コラム

本間美術館でみる旧家に伝来した雛壇飾り
学芸員:阿部 誠司
国指定名勝庭園「鶴舞円」内にある「清遠閣」では、庄内地域の旧家に伝来した雛壇飾りを展示しています。
酒田の中西家に伝来した雛壇飾りは、品格と美しさを兼ね備えた古今雛が特徴です。
人形の大きさや作風が内裏雛・三人官女・五人囃子とそれぞれ異なるのは、この壇飾りが初めから一セットだった訳ではなく、長い家の歴史の中で子供が生まれたりした折々に買い足していったことを表しています。
鶴岡の豪商・風間家に伝来した雛壇飾りは、江戸製の古今雛と京都製の古今雛を見ることができます。
江戸製と京都製では人形の表情が大きく異なります。江戸製は玉眼やまぶた・口元の表現など写実を重視ししているのに対し、京都製では一時代前の引き目・鉤鼻を継承した古風で品のある顔をしています。
古今雛は人形の産地が京都から江戸に移った頃の人形です。江戸風が一般的になる中で、京都では伝統を継承した人形をつくり続けていたんですね。
また、壇飾りと壇に上がるような一対の小さな傘福が一体となったつくりもとても珍しいものです。
酒田の豪商・白崎家に伝来した雛壇飾りは、最上段に紫宸殿をかまえ、天皇・皇后を表す古今雛を飾ります。

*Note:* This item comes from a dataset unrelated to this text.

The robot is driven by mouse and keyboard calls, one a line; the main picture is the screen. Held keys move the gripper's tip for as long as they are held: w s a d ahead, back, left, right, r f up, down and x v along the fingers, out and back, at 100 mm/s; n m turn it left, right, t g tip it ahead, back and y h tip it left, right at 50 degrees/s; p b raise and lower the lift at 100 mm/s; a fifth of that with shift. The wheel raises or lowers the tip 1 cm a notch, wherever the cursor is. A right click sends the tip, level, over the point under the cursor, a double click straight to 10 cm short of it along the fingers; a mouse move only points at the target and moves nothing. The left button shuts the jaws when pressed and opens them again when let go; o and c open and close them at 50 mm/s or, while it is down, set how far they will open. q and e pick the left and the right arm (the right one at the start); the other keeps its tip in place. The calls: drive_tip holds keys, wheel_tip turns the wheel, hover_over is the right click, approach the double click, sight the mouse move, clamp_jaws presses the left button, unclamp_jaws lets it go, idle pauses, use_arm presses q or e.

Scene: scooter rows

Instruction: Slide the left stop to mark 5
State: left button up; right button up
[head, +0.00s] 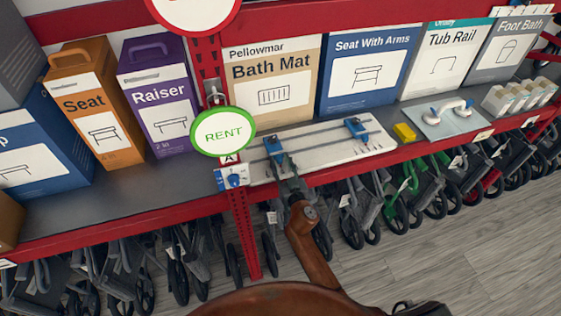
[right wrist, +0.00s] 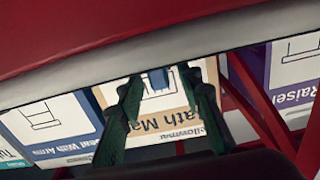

紫宸殿の周りでは3月3日の宮中行事「闘鶏」が行われているのも特徴です。
人形の数は100体を超え、江戸後期から大正時代まで人形やお道具が買い足され、この八壇飾りになったのは大正期になってからのようです。
華やかで精巧な雛道具の数々も見どころですね。
美術展覧会場に展示する学術的に貴重な古典人形も素晴らしいですが、こうした旧家に伝来した雛壇飾りも見応えがあります。まさに北前船で栄えた庄内を表す文化だと思います。